→ Short exercise: Nothing after the line with "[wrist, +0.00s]" belongs in the copy; extract the lines below from the top through that line, pictures left out.

→ Provided material:
--- start ---

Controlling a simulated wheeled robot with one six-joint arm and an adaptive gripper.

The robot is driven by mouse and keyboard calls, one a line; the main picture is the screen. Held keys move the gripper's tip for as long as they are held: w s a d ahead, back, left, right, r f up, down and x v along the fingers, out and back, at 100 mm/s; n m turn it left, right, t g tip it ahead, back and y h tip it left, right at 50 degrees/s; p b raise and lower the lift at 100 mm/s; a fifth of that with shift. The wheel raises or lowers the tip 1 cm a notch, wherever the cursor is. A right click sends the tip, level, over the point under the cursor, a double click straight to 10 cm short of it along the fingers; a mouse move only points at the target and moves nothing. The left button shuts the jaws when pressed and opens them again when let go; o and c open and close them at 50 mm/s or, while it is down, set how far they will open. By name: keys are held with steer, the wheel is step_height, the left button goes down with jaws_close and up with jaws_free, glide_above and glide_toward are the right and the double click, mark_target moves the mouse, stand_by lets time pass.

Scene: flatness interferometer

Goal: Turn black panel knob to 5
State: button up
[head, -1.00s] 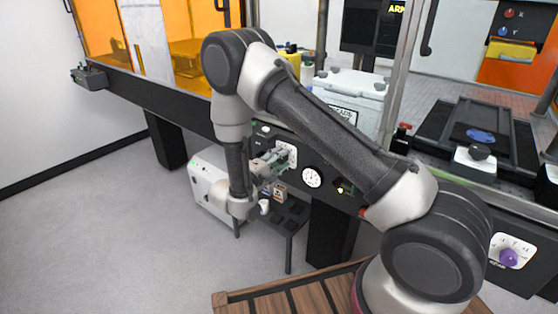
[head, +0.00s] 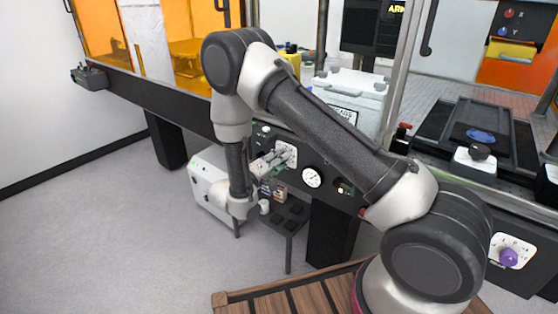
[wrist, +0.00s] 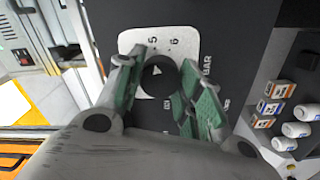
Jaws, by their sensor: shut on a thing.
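The black panel knob (wrist: 158,76) sits on a white dial plate (wrist: 179,32) on the dark panel (wrist: 238,20), seen in the wrist view. The numbers 5 and 6 show on the plate beyond the knob; the rest of the scale is hidden. A pale triangular mark on the knob points roughly toward the 5; its exact alignment is hard to tell. My gripper (wrist: 155,80) has its green-padded fingers on both sides of the knob, shut on it. In the head view my gripper (head: 278,159) is at the same white plate (head: 289,150), and the knob is hidden there.
A round white gauge (head: 312,177) is on the panel right of my gripper. A purple knob (head: 508,257) is on the far right. Small boxes (wrist: 268,107) and white bottles (wrist: 298,130) stand on a shelf beside the panel. Open floor lies at left.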

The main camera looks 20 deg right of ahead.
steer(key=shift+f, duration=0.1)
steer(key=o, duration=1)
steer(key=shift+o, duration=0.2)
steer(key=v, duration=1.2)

--- end ---

→ Answer for the task:
Controlling a simulated wheeled robot with one six-joint arm and an adaptive gripper.

The robot is driven by mouse and keyboard calls, one a line; the main picture is the screen. Held keys move the gripper's tip for as long as they are held: w s a d ahead, back, left, right, r f up, down and x v along the fingers, out and back, at 100 mm/s; n m turn it left, right, t g tip it ahead, back and y h tip it left, right at 50 degrees/s; p b raise and lower the lift at 100 mm/s; a fifth of that with shift. The wheel raises or lowers the tip 1 cm a notch, wherever the cursor is. A right click sends the tip, level, over the point under the cursor, a double click straight to 10 cm short of it along the fingers; a mouse move only points at the target and moves nothing. The left button shuts the jaws when pressed and opens them again when let go; o and c open and close them at 50 mm/s or, while it is down, set how far they will open. By name: keys are held with steer, the wheel is step_height, the left button goes down with jaws_close and up with jaws_free, glide_above and glide_toward are the right and the double click, mark_target moves the mouse, stand_by lets time pass.

Scene: flatness interferometer

Goal: Turn black panel knob to 5
State: button up
[head, -1.00s] 
[head, +0.00s] 
[wrist, +0.00s] 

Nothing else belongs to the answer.